Given records:
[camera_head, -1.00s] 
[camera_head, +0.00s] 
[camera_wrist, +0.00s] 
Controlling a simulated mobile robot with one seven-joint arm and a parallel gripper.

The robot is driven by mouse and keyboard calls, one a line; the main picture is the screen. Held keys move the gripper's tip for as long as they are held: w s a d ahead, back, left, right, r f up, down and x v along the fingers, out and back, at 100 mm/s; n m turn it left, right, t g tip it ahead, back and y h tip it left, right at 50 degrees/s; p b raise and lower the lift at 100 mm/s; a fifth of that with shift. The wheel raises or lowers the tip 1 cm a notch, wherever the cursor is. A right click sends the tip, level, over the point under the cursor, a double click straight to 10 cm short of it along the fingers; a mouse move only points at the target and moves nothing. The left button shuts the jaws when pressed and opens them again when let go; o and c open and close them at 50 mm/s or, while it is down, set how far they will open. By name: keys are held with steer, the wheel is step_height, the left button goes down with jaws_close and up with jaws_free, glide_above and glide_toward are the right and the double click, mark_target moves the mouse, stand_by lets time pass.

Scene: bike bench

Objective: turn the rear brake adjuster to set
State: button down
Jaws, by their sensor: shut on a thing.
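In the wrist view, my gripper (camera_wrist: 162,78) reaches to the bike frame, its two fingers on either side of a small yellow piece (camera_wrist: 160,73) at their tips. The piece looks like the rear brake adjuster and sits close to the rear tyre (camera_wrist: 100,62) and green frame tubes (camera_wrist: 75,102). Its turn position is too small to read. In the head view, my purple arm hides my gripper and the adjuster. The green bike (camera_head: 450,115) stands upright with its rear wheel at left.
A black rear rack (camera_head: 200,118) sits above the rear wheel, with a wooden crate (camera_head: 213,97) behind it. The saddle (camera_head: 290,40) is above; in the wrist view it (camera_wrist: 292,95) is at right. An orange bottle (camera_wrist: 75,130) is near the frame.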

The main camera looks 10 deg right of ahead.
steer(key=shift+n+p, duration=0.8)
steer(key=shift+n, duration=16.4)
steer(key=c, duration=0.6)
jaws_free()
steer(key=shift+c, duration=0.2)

---

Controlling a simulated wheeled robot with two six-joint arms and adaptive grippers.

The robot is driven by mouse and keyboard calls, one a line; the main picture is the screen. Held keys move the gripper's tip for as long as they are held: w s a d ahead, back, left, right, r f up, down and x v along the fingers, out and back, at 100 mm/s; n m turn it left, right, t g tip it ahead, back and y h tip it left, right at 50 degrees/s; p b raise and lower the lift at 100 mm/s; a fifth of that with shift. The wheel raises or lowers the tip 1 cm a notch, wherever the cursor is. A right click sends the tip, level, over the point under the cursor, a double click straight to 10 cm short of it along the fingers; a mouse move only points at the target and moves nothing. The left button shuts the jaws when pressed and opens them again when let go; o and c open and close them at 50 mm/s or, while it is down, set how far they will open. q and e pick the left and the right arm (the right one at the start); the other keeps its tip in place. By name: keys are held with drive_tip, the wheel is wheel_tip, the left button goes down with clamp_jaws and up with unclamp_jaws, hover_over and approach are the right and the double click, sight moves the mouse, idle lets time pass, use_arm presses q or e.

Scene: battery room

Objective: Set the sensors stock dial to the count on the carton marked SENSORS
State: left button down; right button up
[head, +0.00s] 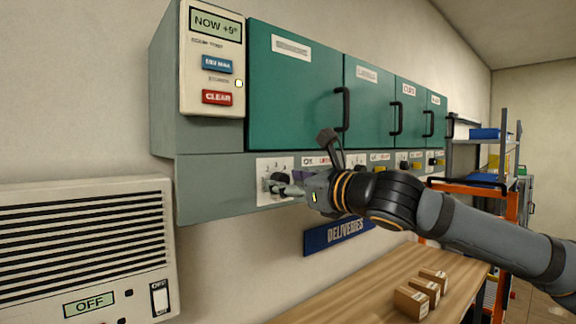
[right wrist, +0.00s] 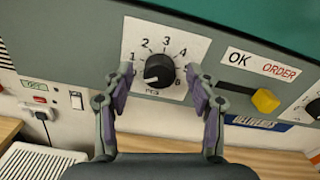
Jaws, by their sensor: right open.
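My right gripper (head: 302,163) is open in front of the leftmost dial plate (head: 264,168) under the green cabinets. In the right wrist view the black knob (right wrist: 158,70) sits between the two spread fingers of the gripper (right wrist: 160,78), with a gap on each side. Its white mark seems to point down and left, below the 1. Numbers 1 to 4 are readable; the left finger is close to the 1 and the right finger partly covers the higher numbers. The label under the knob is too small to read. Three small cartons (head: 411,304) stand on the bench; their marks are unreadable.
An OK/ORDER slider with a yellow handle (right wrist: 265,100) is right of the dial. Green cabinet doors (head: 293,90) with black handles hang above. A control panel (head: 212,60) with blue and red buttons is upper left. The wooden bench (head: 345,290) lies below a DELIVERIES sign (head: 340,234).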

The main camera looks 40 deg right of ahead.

Exercise description:
Copy out every line of the listing that includes the string "Controlling".

Exercise answer:
Controlling a simulated mobile robot with one seven-joint arm and a parallel gripper.
Controlling a simulated wheeled robot with two six-joint arms and adaptive grippers.

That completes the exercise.